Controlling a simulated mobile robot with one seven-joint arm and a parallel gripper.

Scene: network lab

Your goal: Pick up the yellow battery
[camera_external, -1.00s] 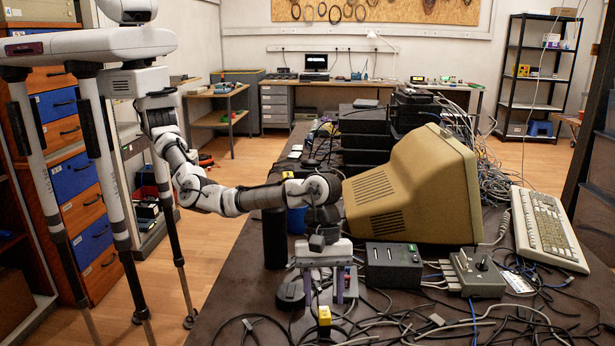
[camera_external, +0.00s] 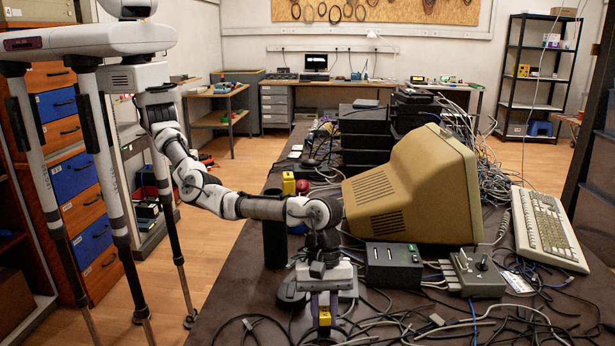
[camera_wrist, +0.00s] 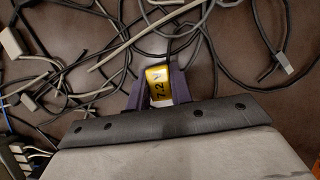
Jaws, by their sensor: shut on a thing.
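The yellow battery (camera_external: 324,317) stands near the front of the dark table in the external view. In the wrist view the fingers of my gripper (camera_wrist: 157,84) are shut on the battery. The battery's lower part is hard to see, and I cannot tell whether it touches the table.
Loose cables (camera_external: 400,322) cover the table around and right of the battery. A black cylinder (camera_external: 275,235) stands behind on the left. A yellow block (camera_external: 288,183) stands farther back.

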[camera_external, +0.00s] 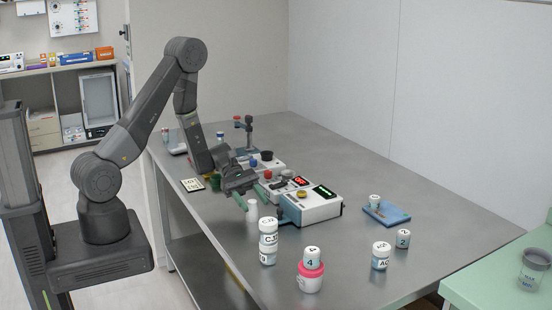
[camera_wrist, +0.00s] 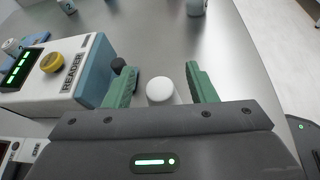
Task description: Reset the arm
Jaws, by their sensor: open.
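My gripper (camera_external: 251,196) is over the metal table (camera_external: 345,170), left of the reader box, with its green fingers spread apart. In the wrist view my gripper (camera_wrist: 162,82) shows the same open fingers. A small white-topped container (camera_wrist: 160,91) stands in the gap between them, with clear space on both sides. It also shows in the external view (camera_external: 252,206). My arm is bent, reaching up from its base and down to the table. I cannot tell how high the fingertips are above the tabletop.
The white and blue reader box (camera_external: 313,209) has a yellow knob (camera_wrist: 51,62) and a lit green display. A stacked pair of white jars (camera_external: 268,240), a pink-ringed jar (camera_external: 310,283), two more jars and a blue tray (camera_external: 386,214) stand nearby. The table's far right is bare.

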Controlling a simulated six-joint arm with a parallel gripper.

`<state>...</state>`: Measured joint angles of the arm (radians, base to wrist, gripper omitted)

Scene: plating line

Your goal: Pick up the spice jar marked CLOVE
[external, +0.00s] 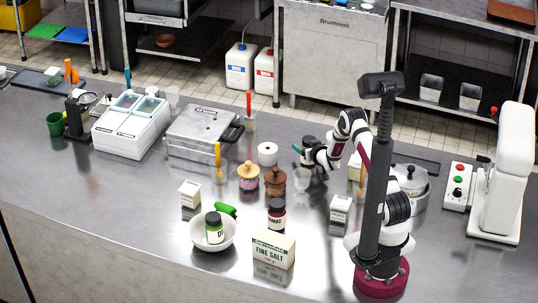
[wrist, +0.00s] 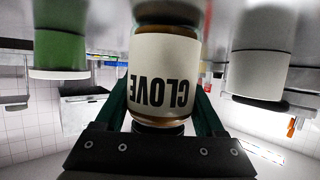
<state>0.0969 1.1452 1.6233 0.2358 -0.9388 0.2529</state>
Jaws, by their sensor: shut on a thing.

########

• Exercise brief
Every record above should come back exactly, but without its pictures.

• Written answer
Controlling a simulated mobile robot with one seven-joint arm and a parallel gripper.

Scene: network lab

Your goal: Pick up the yellow battery
[camera_external, -1.00s] 
[camera_external, +0.00s] 
[camera_wrist, +0.00s] 
Jaws, by their sensor: shut on a thing.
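The yellow battery (camera_external: 324,317) stands near the front of the dark table in the external view. In the wrist view the fingers of my gripper (camera_wrist: 157,84) are shut on the battery. The battery's lower part is hard to see, and I cannot tell whether it touches the table.
Loose cables (camera_external: 400,322) cover the table around and right of the battery. A black cylinder (camera_external: 275,235) stands behind on the left. A yellow block (camera_external: 288,183) stands farther back.

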[camera_external, +0.00s] 
[camera_wrist, +0.00s] 
Task description: Reset the arm
Jaws, by their sensor: open.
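My gripper (camera_external: 251,196) is over the metal table (camera_external: 345,170), left of the reader box, with its green fingers spread apart. In the wrist view my gripper (camera_wrist: 162,82) shows the same open fingers. A small white-topped container (camera_wrist: 160,91) stands in the gap between them, with clear space on both sides. It also shows in the external view (camera_external: 252,206). My arm is bent, reaching up from its base and down to the table. I cannot tell how high the fingertips are above the tabletop.
The white and blue reader box (camera_external: 313,209) has a yellow knob (camera_wrist: 51,62) and a lit green display. A stacked pair of white jars (camera_external: 268,240), a pink-ringed jar (camera_external: 310,283), two more jars and a blue tray (camera_external: 386,214) stand nearby. The table's far right is bare.

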Controlling a simulated six-joint arm with a parallel gripper.

`<state>...</state>`: Measured joint angles of the arm (radians, base to wrist, gripper omitted)

Scene: plating line

Your goal: Pick up the spice jar marked CLOVE
[external, +0.00s] 
[wrist, +0.00s] 
<state>0.0969 1.1452 1.6233 0.2358 -0.9388 0.2529</state>
Jaws, by their sensor: shut on a thing.

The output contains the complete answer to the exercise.